*Available data:*
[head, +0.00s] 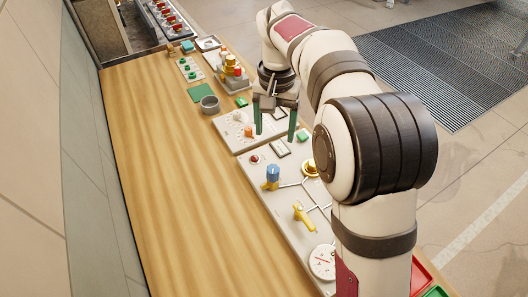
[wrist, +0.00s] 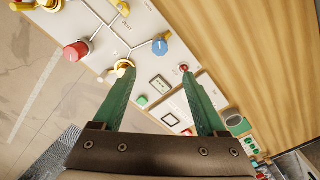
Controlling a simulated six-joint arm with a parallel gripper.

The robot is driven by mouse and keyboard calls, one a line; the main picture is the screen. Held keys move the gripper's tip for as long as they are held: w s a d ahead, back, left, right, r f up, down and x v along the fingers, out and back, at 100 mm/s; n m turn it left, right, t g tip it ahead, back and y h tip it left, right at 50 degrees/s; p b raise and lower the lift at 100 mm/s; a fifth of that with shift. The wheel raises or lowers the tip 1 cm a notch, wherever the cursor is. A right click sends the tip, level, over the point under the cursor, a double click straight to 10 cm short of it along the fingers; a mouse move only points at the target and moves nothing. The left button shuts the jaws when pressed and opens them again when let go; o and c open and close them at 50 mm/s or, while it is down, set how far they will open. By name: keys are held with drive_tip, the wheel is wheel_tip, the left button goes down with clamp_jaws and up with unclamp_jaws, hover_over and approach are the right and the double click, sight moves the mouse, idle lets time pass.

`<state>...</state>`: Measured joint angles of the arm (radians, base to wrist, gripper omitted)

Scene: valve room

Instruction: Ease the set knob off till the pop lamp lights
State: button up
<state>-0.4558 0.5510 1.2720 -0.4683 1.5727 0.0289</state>
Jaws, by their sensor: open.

*Your objective:* Pick out each line above that includes "button" and show it.

*Output for this task:*
The robot is driven by mouse and keyboard calls, one a line; the main picture is the screen. Held keys move the gripper's tip for as long as they are held: w s a d ahead, back, left, right, r f up, down and x v along the fingers, out and back, at 100 mm/s; n m turn it left, right, t g tip it ahead, back and y h tip it left, right at 50 degrees/s; p b raise and lower the lift at 100 mm/s; a fifth of that with shift. The wheel raises or lowers the tip 1 cm a notch, wherever the cursor is. A right click sends the tip, level, over the point under the cursor, a double click straight to 10 cm short of it along the fingers; a mouse move only points at the target and moves nothing. The left button shuts the jaws when pressed and opens them again when let go; o and c open and close them at 50 mm/s or, while it is down, set how far they will open. By name: keys are held with drive_tip, the wheel is wheel_tip, the left button goes down with clamp_jaws and up with unclamp_jaws, hover_over and approach are the right and the double click, sight moves the mouse, idle lets time pass.
State: button up

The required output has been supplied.